As the city’s transportation director says Portland should stop giving away so much of its on-street parking space for free, a local parking expert is floating one way to do it.

From the embattled 20s Bikeway to Foster’s broken bike lanes to the chronic shortage of rental housing in low-car-friendly parts of town, residents’ annoyance over the lack of on-street auto parking in central Portland is making it harder for the city to become bike-friendlier. At the Oregon Active Transportation Summit Monday, parking consultant Rick Williams said a paid parking permit program could be the solution — but there are a couple catches.

First, he said, the city should rewrite its rules to let neighborhoods charge more for local parking permits than the systems cost to enforce.

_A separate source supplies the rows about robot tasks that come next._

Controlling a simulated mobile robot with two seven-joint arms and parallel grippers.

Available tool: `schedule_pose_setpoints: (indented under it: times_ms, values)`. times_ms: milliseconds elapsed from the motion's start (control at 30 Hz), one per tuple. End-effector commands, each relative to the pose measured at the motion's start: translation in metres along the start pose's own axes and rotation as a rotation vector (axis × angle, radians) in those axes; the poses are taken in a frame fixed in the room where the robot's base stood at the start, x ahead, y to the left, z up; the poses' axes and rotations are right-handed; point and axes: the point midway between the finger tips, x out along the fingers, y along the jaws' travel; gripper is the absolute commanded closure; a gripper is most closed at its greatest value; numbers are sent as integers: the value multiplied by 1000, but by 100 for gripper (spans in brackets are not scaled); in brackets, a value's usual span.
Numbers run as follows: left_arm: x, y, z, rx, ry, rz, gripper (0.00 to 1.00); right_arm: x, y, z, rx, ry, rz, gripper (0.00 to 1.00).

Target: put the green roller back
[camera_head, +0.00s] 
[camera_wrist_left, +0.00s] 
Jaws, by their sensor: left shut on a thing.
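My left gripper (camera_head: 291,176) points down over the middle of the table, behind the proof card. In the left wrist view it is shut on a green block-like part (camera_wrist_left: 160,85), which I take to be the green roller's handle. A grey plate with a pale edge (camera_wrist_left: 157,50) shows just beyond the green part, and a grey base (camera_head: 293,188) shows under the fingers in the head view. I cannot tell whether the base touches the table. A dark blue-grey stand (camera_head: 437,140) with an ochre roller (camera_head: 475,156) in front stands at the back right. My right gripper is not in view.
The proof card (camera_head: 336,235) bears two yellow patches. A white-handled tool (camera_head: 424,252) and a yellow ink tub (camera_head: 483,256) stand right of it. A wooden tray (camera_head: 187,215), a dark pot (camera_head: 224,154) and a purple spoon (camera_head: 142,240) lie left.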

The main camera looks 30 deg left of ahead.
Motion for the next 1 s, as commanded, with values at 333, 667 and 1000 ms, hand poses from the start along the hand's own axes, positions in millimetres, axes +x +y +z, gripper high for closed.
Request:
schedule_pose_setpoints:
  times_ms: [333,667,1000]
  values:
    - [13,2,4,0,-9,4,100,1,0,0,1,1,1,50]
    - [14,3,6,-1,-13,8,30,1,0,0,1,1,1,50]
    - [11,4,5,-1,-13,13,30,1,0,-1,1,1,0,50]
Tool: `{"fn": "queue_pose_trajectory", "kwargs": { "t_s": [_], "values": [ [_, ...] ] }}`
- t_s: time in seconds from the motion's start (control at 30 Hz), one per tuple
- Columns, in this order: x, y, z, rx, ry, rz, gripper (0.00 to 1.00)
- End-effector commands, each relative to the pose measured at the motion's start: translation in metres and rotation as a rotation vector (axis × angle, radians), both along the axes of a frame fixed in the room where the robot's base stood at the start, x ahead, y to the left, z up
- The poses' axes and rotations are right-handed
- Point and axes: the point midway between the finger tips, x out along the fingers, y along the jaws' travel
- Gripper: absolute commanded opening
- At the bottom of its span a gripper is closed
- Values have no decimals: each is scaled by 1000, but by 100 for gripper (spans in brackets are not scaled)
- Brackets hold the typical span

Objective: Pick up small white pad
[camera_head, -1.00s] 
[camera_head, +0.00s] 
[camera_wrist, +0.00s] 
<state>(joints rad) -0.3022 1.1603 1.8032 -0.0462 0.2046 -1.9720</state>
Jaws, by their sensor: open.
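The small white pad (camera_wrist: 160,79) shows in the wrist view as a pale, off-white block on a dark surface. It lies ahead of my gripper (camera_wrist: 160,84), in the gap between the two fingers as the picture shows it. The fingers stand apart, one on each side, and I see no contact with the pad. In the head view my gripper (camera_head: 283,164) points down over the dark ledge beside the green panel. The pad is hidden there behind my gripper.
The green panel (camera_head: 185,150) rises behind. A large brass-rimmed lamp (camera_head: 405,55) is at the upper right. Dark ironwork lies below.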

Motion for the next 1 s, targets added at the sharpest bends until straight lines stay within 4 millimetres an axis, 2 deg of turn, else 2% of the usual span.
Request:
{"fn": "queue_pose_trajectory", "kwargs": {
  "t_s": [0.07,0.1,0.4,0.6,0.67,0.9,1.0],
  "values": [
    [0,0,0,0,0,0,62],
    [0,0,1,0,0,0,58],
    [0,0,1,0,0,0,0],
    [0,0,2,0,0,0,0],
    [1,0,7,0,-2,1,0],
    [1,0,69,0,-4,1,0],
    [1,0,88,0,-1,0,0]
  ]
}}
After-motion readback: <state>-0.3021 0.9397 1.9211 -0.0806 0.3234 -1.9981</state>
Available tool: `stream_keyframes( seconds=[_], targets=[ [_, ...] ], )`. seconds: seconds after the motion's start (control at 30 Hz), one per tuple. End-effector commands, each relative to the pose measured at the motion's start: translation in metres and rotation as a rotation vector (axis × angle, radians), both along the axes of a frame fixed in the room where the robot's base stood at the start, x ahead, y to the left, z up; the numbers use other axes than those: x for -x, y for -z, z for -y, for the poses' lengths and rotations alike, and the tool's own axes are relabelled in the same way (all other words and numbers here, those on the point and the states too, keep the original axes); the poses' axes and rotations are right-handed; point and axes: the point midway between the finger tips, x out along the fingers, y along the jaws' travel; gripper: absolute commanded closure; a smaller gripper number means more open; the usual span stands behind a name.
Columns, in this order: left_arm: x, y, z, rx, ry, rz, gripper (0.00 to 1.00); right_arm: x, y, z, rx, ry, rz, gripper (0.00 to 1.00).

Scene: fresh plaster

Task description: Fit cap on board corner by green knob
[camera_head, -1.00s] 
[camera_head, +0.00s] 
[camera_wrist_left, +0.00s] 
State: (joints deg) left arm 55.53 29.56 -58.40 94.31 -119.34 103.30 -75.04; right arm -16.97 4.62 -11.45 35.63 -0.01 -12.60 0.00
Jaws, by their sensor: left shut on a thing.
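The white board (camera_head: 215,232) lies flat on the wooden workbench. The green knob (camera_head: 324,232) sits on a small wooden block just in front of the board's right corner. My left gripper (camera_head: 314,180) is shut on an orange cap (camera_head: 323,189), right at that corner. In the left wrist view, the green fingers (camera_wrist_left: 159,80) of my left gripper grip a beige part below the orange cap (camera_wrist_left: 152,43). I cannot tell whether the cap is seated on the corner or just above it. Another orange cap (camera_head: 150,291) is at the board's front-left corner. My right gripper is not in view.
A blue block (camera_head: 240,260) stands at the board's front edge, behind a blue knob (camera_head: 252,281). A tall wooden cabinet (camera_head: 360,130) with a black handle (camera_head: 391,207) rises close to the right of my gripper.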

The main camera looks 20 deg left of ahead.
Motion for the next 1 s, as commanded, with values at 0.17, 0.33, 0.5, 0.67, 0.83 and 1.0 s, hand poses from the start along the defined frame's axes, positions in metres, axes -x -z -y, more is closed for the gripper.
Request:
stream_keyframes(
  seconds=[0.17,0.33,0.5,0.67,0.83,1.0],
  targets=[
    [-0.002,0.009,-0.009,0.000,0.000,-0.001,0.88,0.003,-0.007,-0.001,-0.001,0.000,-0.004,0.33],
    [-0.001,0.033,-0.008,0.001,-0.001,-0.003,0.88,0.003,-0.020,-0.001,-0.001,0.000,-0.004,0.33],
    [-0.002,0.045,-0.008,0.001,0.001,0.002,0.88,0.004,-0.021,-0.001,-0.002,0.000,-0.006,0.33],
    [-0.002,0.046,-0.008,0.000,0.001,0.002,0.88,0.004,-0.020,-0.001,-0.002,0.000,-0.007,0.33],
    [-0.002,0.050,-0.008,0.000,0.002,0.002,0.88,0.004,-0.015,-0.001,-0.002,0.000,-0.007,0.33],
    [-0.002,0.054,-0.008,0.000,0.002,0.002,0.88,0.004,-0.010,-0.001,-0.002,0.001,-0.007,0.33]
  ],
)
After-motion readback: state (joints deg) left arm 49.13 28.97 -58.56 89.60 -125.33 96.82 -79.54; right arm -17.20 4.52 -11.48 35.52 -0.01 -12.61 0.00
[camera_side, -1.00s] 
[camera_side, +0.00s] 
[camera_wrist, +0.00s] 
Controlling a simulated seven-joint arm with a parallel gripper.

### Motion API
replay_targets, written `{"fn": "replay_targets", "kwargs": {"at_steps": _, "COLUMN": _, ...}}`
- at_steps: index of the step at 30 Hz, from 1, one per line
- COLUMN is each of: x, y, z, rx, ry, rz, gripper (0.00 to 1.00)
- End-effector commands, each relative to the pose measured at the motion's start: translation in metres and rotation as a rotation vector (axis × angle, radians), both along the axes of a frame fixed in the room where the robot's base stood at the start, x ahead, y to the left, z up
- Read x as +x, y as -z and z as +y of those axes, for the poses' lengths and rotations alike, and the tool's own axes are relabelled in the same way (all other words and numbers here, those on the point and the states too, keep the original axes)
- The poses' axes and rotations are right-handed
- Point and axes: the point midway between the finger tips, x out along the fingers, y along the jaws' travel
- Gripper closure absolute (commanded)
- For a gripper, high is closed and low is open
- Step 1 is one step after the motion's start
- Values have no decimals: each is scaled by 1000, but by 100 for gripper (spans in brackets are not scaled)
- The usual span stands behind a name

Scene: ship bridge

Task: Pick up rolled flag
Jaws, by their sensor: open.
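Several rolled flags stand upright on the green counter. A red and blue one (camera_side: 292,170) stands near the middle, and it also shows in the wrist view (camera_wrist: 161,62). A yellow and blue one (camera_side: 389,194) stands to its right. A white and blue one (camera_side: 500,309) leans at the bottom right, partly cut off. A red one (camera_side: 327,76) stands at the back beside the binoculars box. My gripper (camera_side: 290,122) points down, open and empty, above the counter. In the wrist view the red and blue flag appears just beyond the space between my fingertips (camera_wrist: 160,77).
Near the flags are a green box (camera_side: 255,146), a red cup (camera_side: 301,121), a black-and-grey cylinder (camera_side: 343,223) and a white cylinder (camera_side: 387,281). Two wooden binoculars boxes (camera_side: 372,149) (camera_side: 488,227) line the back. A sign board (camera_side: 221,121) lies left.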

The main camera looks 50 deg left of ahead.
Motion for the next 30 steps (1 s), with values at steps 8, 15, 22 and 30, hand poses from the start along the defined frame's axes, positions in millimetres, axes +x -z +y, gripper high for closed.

Ideally, he said, the city should raise neighborhood parking permit prices from their current level ($60 a year, in the few places where permits are used) to whatever the market will bear.

Second, to make the first option palatable, the city would have to promise that neighborhoods would get to keep the money and put it into better transit, walking, biking, paving — whatever it wants — in its own area.

That’d be a big switch from the way Portland currently runs its paid parking policy. Today, permit programs are only allowed to charge enough to cover enforcement and administration. Williams said this makes the price of parking artificially low; building and maintaining a parking space in central Portland would cost hundreds of dollars per year.

Even in areas where the city makes a profit from parking meters, such as downtown Portland, the city doesn’t directly reinvest the money in the area; it redistributes it. Parking revenue accounts for almost a third of the city’s general transportation budget, which the city then spends on projects like road repaving, bridge projects and so on.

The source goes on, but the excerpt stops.